*The data:*
========================

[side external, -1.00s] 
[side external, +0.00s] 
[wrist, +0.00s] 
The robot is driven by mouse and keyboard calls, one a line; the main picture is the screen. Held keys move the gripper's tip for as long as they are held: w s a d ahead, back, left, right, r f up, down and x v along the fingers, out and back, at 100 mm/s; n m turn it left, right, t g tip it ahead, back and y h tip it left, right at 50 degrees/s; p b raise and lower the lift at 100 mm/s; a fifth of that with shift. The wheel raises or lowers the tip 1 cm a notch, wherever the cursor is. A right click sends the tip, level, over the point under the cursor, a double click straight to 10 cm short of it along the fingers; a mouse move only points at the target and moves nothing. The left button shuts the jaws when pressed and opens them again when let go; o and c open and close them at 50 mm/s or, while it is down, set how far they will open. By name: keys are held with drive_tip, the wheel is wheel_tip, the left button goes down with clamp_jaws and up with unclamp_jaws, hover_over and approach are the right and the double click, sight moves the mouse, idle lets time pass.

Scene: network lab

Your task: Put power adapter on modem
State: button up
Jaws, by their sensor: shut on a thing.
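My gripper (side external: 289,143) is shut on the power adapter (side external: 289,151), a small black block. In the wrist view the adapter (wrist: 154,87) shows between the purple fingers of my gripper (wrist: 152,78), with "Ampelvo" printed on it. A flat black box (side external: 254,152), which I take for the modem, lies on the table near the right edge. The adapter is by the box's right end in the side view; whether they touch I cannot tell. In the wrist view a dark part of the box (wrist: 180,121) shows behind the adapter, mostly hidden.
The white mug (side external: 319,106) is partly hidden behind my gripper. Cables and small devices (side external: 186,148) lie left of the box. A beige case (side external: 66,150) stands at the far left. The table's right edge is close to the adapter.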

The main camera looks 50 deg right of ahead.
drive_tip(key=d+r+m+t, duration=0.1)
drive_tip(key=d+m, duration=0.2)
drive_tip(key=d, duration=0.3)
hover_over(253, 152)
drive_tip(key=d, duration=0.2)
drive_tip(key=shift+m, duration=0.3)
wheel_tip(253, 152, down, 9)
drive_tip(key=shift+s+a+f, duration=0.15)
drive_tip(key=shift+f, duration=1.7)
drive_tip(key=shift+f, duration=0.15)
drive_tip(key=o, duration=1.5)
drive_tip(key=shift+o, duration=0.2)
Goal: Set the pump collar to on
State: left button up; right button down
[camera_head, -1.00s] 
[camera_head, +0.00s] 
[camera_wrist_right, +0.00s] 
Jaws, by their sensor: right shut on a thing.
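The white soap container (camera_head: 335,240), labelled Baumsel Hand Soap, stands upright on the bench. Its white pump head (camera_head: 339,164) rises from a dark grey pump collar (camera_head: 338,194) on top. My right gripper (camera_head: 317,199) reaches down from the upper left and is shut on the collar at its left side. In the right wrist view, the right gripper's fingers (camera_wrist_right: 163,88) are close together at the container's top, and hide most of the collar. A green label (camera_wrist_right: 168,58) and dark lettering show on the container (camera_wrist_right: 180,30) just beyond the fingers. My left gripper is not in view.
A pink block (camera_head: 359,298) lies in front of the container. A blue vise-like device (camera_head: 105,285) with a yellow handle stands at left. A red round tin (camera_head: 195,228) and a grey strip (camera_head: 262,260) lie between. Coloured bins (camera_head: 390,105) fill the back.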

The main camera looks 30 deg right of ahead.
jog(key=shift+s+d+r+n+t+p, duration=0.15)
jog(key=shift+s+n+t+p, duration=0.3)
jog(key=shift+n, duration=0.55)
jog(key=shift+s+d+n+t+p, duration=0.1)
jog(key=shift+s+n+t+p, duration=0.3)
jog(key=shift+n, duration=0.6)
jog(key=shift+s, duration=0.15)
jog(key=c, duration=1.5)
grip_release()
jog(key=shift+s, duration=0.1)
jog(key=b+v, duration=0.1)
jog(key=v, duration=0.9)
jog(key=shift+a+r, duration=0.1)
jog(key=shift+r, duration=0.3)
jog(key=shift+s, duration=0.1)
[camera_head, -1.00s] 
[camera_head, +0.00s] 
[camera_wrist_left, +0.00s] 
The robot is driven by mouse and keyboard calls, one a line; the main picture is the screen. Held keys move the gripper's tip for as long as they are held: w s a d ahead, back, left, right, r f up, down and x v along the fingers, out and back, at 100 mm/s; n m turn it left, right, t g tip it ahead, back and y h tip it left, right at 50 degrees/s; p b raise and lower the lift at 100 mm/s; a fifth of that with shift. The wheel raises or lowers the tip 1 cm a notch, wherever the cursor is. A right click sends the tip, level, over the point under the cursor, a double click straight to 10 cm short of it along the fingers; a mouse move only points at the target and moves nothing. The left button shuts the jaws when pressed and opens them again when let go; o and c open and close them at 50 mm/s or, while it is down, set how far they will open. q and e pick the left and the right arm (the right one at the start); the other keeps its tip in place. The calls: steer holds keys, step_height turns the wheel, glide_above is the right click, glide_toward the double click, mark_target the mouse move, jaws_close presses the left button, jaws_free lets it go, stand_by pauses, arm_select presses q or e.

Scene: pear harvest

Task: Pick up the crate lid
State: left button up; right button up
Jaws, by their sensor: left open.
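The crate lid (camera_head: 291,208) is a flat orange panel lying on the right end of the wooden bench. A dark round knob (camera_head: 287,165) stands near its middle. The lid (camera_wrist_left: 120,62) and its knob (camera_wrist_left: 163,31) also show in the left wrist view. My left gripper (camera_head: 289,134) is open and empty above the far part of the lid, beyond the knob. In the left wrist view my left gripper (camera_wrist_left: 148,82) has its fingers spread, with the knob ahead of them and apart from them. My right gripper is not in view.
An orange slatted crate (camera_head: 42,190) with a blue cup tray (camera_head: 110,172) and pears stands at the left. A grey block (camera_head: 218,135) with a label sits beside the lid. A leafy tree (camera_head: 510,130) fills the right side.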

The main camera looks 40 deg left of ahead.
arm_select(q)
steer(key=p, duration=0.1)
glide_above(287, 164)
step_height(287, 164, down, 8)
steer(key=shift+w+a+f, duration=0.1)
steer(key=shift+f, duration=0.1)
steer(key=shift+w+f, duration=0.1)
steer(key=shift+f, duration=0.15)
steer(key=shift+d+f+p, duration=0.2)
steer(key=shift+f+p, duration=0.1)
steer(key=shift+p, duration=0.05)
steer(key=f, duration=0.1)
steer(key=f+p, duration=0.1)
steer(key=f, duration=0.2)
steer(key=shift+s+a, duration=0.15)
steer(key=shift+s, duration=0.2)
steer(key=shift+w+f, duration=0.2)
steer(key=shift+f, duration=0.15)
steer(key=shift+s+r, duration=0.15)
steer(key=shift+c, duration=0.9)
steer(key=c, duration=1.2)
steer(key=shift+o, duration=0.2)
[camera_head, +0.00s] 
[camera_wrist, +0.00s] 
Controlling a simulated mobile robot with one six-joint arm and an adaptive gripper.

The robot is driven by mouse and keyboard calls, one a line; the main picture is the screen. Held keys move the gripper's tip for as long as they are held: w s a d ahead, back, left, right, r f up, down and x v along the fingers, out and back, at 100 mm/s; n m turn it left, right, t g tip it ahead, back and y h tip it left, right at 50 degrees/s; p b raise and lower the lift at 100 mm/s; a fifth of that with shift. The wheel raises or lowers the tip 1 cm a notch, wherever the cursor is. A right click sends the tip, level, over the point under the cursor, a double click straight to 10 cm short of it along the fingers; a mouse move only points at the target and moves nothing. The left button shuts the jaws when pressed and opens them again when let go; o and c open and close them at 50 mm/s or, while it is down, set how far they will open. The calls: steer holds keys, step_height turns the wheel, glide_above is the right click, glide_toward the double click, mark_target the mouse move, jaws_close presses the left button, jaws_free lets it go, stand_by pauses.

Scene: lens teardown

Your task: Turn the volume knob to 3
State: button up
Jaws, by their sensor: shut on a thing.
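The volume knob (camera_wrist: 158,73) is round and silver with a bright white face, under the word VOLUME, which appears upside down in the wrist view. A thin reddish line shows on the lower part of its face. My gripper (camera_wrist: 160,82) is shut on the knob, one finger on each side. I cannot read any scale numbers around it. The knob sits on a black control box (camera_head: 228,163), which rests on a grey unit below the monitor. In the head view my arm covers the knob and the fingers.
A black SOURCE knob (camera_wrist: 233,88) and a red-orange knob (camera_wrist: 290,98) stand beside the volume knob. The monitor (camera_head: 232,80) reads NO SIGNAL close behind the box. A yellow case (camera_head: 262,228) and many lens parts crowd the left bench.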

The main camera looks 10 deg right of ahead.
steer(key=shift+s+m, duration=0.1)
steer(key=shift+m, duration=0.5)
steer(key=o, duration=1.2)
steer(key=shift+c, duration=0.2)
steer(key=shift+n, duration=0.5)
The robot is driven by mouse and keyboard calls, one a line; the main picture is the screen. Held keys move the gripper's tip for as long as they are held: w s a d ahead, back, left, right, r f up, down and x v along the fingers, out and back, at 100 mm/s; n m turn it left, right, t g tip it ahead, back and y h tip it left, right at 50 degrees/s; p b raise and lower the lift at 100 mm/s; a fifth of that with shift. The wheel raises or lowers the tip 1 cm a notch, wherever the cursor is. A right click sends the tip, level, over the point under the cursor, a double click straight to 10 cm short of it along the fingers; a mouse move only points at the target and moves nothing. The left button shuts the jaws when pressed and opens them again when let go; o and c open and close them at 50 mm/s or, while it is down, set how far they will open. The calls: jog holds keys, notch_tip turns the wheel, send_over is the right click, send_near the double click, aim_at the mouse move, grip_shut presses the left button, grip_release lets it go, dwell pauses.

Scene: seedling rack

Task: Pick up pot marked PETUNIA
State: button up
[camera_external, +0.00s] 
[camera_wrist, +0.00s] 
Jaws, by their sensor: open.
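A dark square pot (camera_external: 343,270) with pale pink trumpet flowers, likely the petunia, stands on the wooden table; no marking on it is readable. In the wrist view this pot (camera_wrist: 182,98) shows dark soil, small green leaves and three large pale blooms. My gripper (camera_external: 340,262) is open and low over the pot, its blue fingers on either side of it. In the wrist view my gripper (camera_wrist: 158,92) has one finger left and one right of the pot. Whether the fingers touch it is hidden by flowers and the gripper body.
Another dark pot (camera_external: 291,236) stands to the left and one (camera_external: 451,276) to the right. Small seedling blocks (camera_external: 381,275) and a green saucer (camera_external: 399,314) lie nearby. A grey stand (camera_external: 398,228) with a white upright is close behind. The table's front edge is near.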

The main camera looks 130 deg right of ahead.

========================

Look above for lines with the word "Your" and copy them all.

Your task: Put power adapter on modem
Your task: Turn the volume knob to 3

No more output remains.